▶ EXERCISE
Where a line contains the string "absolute", copy that line.

◆ ◆ ◆ ◆

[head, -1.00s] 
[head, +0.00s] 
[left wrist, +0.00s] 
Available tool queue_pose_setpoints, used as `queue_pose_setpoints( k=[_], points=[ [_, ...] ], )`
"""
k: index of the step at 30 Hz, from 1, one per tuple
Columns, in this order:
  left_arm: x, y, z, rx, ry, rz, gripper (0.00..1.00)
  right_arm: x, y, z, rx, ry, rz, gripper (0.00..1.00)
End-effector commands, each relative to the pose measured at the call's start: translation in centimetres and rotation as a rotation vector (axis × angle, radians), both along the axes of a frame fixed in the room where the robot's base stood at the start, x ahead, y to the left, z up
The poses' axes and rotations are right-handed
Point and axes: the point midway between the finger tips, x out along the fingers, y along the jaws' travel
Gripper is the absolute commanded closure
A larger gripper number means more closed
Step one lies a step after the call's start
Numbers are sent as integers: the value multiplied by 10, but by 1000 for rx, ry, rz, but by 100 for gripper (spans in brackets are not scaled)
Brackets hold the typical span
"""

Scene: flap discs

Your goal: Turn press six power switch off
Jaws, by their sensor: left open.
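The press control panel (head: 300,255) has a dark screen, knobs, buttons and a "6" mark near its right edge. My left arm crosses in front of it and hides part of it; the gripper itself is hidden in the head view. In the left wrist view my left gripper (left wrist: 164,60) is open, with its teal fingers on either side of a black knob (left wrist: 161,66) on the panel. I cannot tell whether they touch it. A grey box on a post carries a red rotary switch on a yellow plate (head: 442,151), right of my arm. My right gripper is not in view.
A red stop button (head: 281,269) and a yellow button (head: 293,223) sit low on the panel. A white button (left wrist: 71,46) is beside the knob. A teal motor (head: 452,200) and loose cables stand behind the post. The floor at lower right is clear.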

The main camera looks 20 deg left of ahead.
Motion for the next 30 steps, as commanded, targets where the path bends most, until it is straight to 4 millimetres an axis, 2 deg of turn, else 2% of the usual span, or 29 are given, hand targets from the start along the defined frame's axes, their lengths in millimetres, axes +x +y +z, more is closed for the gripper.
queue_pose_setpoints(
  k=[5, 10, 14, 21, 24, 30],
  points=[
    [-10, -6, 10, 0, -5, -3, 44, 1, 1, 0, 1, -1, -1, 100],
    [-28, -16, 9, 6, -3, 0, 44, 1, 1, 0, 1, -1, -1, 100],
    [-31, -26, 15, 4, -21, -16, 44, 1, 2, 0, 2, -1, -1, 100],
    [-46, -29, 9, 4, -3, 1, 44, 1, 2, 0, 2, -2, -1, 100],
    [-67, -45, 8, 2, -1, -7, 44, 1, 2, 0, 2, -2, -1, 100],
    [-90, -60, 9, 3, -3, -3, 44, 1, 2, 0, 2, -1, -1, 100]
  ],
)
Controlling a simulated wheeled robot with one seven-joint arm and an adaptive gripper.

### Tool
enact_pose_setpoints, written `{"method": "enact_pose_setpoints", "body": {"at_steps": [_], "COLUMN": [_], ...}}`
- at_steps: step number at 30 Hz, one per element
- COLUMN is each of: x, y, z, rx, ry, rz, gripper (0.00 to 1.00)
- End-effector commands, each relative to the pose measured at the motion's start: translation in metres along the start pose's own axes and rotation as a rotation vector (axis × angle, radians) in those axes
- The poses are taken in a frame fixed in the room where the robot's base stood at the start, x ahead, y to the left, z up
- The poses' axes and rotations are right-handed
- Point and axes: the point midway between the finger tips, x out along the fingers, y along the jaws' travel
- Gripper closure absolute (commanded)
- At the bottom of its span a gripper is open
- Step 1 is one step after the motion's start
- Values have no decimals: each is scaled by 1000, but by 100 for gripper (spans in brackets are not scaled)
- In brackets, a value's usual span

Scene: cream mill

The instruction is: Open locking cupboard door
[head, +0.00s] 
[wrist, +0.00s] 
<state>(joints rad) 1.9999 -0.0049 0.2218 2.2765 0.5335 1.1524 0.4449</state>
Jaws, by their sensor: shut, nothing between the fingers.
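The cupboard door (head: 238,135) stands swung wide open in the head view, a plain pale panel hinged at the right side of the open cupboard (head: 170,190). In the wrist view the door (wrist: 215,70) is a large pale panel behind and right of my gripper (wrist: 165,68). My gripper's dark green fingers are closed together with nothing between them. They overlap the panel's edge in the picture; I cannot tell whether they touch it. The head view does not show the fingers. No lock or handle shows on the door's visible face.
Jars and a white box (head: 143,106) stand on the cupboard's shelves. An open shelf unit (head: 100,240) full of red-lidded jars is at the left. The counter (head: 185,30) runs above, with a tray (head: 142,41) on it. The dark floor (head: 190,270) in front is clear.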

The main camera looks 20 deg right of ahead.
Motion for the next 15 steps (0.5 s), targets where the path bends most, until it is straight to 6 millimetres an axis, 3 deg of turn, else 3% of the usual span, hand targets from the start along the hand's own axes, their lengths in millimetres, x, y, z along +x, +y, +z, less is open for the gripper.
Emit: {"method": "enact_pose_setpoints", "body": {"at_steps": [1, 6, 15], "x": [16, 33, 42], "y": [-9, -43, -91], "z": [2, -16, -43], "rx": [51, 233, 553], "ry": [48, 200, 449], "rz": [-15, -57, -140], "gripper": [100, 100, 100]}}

◆ ◆ ◆ ◆

▶ WRITTEN RESPONSE
Gripper is the absolute commanded closure
- Gripper closure absolute (commanded)

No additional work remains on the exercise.